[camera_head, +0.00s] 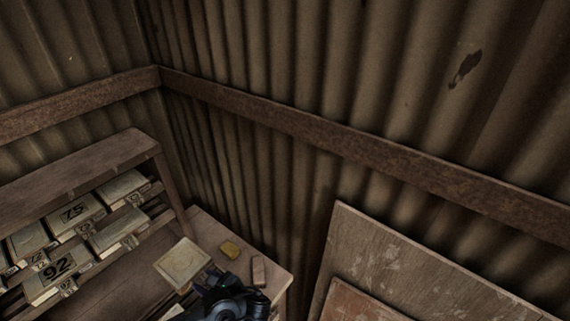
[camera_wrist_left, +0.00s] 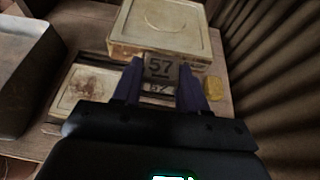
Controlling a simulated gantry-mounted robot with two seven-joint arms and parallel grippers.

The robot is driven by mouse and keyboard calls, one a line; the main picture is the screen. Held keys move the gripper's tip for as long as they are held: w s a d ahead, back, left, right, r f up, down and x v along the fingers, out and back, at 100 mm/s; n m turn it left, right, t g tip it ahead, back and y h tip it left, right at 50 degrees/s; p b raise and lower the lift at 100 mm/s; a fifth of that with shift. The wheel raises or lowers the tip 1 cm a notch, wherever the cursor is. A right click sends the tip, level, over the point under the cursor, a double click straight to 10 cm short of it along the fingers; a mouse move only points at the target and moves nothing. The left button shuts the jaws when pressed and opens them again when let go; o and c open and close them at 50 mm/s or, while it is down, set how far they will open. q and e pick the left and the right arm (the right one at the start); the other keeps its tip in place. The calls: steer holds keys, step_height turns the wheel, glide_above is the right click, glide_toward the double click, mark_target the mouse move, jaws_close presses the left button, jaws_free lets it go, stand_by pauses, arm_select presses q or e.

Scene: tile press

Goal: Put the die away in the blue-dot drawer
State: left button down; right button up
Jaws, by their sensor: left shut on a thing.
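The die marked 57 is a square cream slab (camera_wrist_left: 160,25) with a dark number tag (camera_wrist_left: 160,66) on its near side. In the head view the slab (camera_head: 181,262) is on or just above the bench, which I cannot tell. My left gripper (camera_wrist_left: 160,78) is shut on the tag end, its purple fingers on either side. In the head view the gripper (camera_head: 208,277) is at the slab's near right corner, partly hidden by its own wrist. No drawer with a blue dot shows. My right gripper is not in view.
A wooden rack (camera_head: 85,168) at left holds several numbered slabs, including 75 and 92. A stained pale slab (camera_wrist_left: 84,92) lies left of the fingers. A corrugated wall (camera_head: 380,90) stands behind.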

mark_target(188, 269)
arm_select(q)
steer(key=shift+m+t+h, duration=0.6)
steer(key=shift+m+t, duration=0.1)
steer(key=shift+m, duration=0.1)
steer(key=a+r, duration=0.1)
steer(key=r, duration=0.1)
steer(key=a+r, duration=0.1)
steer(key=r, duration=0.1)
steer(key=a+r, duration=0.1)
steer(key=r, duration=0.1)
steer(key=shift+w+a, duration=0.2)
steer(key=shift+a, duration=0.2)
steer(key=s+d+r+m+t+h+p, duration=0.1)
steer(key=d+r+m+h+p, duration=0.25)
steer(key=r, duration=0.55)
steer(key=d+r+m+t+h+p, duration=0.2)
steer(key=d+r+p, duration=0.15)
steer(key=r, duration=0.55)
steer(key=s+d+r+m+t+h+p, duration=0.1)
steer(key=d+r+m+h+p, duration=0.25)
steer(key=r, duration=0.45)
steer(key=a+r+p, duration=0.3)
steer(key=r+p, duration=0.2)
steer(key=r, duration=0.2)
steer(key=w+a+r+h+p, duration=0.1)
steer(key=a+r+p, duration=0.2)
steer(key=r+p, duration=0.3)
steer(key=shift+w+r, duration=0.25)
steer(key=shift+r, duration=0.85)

--- --- ---

WORK REQUIRED: Sift the material for lines with the string "down". Copy each one found.

RESPONSE TO THE EXERCISE:
The robot is driven by mouse and keyboard calls, one a line; the main picture is the screen. Held keys move the gripper's tip for as long as they are held: w s a d ahead, back, left, right, r f up, down and x v along the fingers, out and back, at 100 mm/s; n m turn it left, right, t g tip it ahead, back and y h tip it left, right at 50 degrees/s; p b raise and lower the lift at 100 mm/s; a fifth of that with shift. The wheel raises or lowers the tip 1 cm a notch, wherever the cursor is. A right click sends the tip, level, over the point under the cursor, a double click straight to 10 cm short of it along the fingers; a mouse move only points at the target and moves nothing. The left button shuts the jaws when pressed and opens them again when let go; o and c open and close them at 50 mm/s or, while it is down, set how far they will open. q and e pick the left and the right arm (the right one at the start); the other keeps its tip in place. The calls: steer holds keys, step_height turns the wheel, glide_above is the right click, glide_toward the double click, mark_target the mouse move, jaws_close presses the left button, jaws_free lets it go, stand_by pauses, arm_select presses q or e.
State: left button down; right button up

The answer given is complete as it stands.